§ Stated goal: In your copy, include every line of the listing below exactly but none of the pictures.
.....
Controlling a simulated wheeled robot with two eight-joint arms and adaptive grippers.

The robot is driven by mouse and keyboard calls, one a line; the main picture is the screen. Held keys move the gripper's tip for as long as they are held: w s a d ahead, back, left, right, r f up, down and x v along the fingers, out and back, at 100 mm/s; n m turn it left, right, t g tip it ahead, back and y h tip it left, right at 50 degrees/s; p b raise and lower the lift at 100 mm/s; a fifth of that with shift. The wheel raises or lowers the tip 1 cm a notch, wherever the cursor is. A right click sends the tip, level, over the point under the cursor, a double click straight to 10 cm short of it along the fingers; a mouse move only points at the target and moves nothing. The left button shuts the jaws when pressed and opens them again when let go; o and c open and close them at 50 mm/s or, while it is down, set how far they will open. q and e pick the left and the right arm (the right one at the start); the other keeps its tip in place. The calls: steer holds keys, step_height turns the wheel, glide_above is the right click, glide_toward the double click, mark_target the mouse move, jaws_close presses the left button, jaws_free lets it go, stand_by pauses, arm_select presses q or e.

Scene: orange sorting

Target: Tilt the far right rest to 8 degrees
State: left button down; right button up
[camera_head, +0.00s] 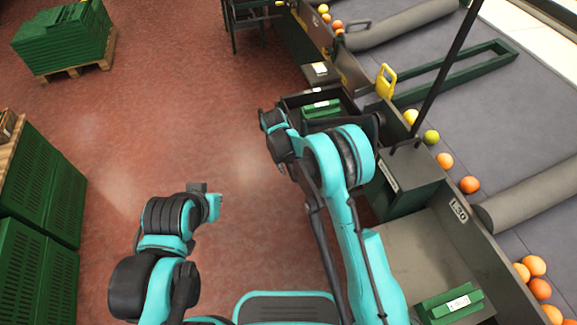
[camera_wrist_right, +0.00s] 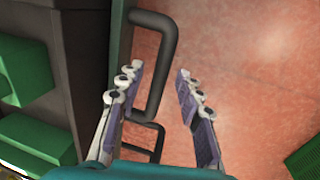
.....
§ The answer:
Controlling a simulated wheeled robot with two eight-joint arms and adaptive grippers.

The robot is driven by mouse and keyboard calls, one a line; the main picture is the screen. Held keys move the gripper's tip for as long as they are held: w s a d ahead, back, left, right, r f up, down and x v along the fingers, out and back, at 100 mm/s; n m turn it left, right, t g tip it ahead, back and y h tip it left, right at 50 degrees/s; p b raise and lower the lift at 100 mm/s; a fifth of that with shift. The wheel raises or lowers the tip 1 cm a notch, wherever the cursor is. A right click sends the tip, level, over the point under the cursor, a double click straight to 10 cm short of it along the fingers; a mouse move only points at the target and moves nothing. The left button shuts the jaws when pressed and opens them again when let go; o and c open and close them at 50 mm/s or, while it is down, set how far they will open. q and e pick the left and the right arm (the right one at the start); the other keeps its tip in place. The calls: steer holds keys, step_height turns the wheel, glide_above is the right click, glide_toward the double click, mark_target the mouse move, jaws_close presses the left button, jaws_free lets it go, stand_by pauses, arm_select presses q or e.

Scene: orange sorting

Target: Tilt the far right rest to 8 degrees
State: left button down; right button up
[camera_head, +0.00s] 
[camera_wrist_right, +0.00s] 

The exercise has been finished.